### Data shown

-- begin --

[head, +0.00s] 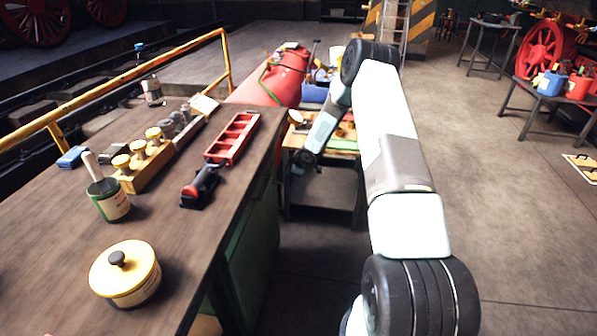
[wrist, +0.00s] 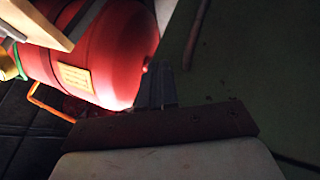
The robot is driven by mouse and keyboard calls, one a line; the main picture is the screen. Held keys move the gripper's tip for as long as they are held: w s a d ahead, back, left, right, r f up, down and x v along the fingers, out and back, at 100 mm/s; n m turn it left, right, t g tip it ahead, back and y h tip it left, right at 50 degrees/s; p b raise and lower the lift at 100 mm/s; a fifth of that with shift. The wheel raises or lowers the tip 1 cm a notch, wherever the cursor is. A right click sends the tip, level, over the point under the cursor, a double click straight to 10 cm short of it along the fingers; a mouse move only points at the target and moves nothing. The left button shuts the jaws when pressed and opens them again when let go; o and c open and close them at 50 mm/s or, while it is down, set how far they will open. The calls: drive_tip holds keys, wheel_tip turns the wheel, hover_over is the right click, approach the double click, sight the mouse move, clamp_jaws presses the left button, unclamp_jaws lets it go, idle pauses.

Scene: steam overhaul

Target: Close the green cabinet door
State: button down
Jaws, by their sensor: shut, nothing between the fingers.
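Below the right edge of the wooden workbench (head: 60,250), dark green cabinet panels (head: 252,250) show in the head view. I cannot tell there which panel is the door or how far it stands open. In the wrist view a dull green, scuffed flat surface (wrist: 240,60) fills the right side, close to my gripper. My gripper (wrist: 163,80) is shut and empty, its fingers pointing up the picture between a red tank and this green surface. Whether the fingers touch the green surface is unclear. In the head view my arm reaches forward past the bench's right side.
The red tank (head: 280,78) lies beyond the bench and shows close in the wrist view (wrist: 105,50). A small wooden table (head: 335,150) stands near my forearm. The bench holds a yellow-lidded tin (head: 125,270) and a red tray (head: 233,138).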

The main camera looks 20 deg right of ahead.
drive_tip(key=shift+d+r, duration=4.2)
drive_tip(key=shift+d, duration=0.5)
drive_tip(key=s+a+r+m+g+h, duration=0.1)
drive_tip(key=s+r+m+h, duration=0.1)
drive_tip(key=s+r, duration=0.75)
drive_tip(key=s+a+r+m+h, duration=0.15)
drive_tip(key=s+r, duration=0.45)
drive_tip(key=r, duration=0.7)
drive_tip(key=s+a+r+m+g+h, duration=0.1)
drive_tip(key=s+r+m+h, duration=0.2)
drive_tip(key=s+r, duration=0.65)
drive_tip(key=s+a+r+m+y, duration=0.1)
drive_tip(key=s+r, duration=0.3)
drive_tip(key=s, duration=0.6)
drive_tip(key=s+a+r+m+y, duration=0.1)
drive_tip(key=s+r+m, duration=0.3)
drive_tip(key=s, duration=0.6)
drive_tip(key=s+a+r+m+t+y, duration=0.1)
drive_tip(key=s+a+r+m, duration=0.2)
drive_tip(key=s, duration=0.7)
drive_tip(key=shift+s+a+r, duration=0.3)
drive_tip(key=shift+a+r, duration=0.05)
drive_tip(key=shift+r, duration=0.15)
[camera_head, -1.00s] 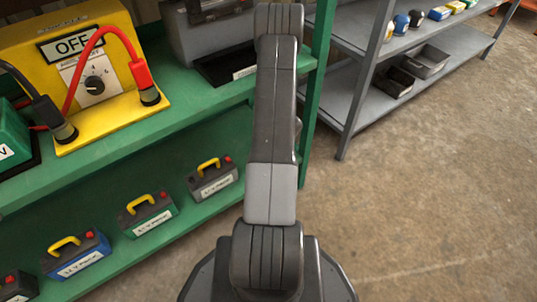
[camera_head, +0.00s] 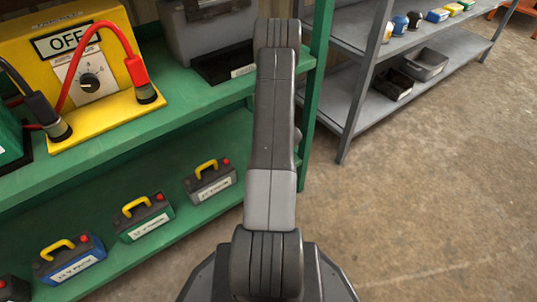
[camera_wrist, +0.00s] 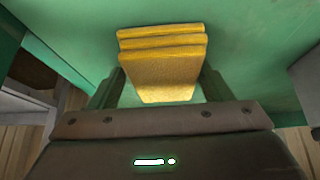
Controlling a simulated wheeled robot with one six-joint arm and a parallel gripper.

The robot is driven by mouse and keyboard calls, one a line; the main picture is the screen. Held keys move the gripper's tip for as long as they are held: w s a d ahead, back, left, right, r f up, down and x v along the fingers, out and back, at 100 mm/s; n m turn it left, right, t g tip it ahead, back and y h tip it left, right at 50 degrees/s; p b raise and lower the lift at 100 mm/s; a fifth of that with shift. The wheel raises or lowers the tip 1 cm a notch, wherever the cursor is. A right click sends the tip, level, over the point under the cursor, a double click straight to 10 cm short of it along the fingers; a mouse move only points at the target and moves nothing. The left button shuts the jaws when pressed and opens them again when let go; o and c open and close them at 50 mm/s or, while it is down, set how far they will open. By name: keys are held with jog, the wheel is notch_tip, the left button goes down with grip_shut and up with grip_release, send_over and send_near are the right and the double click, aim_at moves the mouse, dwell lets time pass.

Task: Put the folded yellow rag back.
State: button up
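The folded yellow rag (camera_wrist: 164,72) shows in the wrist view as a stack of soft layers. It sits between the two fingers of my gripper (camera_wrist: 163,80), and the fingertips meet its left and right sides. My gripper looks shut on it. A green surface (camera_wrist: 240,30) lies behind the rag; I cannot tell how far off it is. In the head view my arm points away from me, and it hides the gripper and the rag.
A green bench (camera_head: 190,98) at left bears a yellow switch box (camera_head: 90,105) marked OFF, with red and black cables. Several batteries (camera_head: 145,217) stand on its lower shelf. A grey rack (camera_head: 345,105) stands at the back right. The floor at right is clear.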

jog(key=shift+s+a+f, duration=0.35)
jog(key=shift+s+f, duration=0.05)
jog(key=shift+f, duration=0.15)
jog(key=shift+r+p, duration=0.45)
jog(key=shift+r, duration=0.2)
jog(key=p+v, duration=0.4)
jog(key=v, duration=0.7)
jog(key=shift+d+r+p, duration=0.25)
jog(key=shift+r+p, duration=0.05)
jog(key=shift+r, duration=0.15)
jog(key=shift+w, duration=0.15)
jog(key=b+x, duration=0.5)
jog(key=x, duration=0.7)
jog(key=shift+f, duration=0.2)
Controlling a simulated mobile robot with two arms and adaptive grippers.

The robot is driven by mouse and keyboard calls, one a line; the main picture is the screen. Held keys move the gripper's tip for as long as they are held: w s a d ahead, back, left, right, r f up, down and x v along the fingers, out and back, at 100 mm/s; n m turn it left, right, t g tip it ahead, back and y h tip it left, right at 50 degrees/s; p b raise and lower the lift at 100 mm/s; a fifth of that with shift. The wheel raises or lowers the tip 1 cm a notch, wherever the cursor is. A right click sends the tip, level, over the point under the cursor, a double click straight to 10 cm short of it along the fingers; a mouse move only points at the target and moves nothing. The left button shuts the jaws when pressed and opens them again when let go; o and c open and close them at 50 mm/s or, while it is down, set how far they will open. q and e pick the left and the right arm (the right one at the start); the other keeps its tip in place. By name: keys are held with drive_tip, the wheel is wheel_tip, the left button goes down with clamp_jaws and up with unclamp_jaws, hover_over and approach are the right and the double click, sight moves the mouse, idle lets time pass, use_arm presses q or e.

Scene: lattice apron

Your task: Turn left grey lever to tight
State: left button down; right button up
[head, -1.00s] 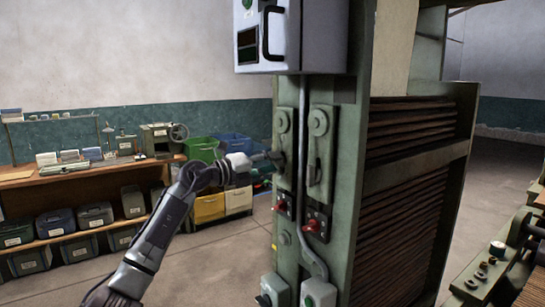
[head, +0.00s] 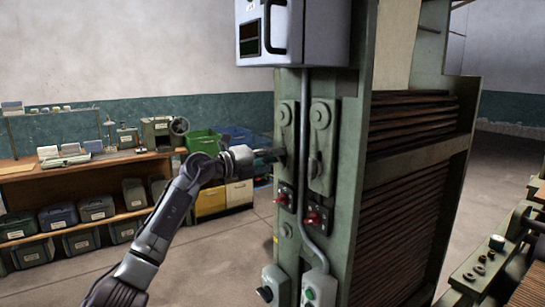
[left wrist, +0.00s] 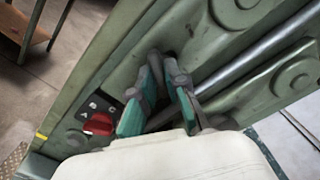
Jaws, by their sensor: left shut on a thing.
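The left grey lever (head: 283,140) is on the left mounting plate of the green post, below a round boss. My left gripper (head: 279,155) reaches it from the left and is shut on its handle. In the left wrist view my gripper's teal-sided fingers (left wrist: 166,68) close around the dark handle end, which they mostly hide. The lever's exact angle is hard to read, and no tight mark is legible. My right gripper is not in view.
A second grey lever (head: 314,163) hangs beside it, with a grey conduit (head: 303,150) between. Red switches sit below, one also in the left wrist view (left wrist: 98,124). A grey cabinet (head: 300,35) is above. A workbench (head: 90,165) with bins stands at left.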

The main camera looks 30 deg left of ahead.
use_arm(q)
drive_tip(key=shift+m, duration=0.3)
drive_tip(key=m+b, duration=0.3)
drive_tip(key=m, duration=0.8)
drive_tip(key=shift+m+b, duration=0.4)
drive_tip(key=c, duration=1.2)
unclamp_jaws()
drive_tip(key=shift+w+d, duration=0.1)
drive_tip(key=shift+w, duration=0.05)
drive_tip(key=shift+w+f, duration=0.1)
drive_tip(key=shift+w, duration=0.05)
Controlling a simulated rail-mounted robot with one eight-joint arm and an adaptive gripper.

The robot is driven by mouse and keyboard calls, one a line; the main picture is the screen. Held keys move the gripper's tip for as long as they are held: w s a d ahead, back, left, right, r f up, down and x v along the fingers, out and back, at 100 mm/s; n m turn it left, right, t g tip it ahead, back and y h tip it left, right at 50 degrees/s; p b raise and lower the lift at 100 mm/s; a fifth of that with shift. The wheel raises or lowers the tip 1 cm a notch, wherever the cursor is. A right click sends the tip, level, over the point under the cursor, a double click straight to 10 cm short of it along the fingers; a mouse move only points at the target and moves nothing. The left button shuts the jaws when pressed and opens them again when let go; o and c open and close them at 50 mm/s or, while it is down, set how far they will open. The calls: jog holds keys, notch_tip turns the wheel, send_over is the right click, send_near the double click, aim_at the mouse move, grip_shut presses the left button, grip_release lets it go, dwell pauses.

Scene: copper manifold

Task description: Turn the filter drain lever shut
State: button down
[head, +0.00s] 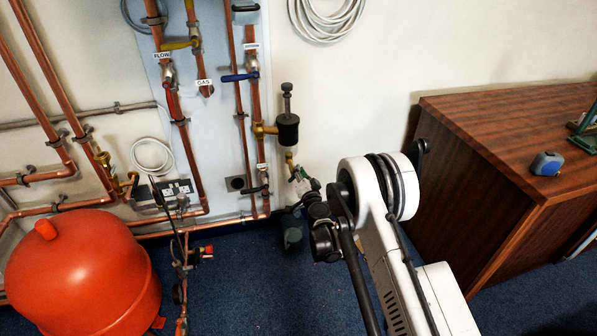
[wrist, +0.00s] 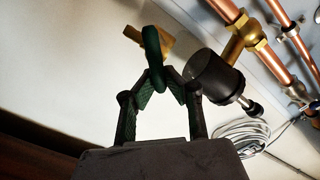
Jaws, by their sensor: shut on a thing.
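The filter is a dark cylinder (head: 287,130) on the brass fitting right of the copper pipes, with a brass drain valve (head: 291,160) below it. The filter drain lever is green (head: 297,172) and sits at that valve, partly hidden by my gripper (head: 304,184). In the wrist view, the green lever (wrist: 152,48) stands across the brass drain (wrist: 158,41), and the filter body (wrist: 208,75) is just to its right. My gripper (wrist: 160,76) is shut on the lever's near end between its fingertips.
Copper pipes with a blue lever (head: 240,77), a red lever (head: 173,101) and a black lever (head: 256,190) run left of the filter. A red tank (head: 80,275) stands at lower left. A wooden cabinet (head: 500,150) stands at right. Bare wall lies between filter and cabinet.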

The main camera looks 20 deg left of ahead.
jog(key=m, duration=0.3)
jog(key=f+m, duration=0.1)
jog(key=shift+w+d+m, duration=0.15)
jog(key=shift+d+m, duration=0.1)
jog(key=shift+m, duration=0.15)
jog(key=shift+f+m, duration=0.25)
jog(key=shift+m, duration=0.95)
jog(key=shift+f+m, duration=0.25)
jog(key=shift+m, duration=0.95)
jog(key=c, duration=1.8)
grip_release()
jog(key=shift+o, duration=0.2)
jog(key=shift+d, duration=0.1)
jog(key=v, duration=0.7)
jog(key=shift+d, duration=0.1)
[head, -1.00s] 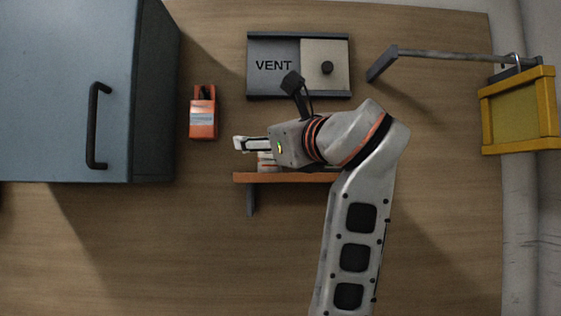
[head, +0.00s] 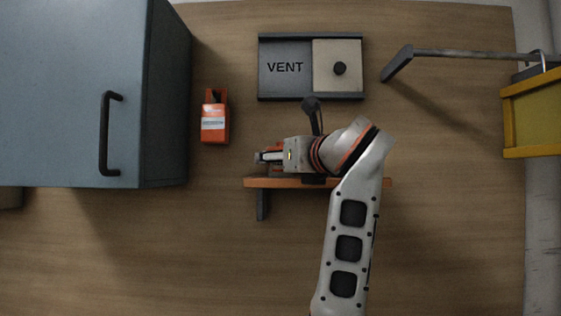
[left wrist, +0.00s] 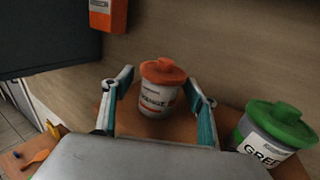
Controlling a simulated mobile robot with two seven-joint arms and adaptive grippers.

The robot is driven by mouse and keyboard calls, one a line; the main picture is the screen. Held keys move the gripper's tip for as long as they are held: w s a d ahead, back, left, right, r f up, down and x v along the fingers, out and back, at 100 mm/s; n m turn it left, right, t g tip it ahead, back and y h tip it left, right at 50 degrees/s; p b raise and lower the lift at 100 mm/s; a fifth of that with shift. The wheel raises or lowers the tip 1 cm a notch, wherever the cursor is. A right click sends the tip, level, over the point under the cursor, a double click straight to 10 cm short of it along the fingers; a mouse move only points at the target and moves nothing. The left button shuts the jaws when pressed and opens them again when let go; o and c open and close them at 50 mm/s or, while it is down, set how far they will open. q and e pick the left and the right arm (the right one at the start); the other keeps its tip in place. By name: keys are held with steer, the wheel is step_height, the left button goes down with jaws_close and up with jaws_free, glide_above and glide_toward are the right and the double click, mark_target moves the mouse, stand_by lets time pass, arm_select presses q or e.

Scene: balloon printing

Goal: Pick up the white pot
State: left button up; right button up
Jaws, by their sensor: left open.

-- end --

Extract the lines of the preceding material that run from the line with "The main camera looks 30 deg left of ahead." through the line with "Controlling a simulated rail-mounted", inclusive, reproducing them exactly and adding nothing.

The main camera looks 30 deg left of ahead.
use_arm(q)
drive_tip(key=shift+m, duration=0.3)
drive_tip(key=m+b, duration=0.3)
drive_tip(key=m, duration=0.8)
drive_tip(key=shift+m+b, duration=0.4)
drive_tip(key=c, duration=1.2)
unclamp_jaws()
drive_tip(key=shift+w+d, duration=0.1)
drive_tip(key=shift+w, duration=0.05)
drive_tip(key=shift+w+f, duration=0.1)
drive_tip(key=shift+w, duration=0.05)
Controlling a simulated rail-mounted robot with one eight-joint arm and an adaptive gripper.

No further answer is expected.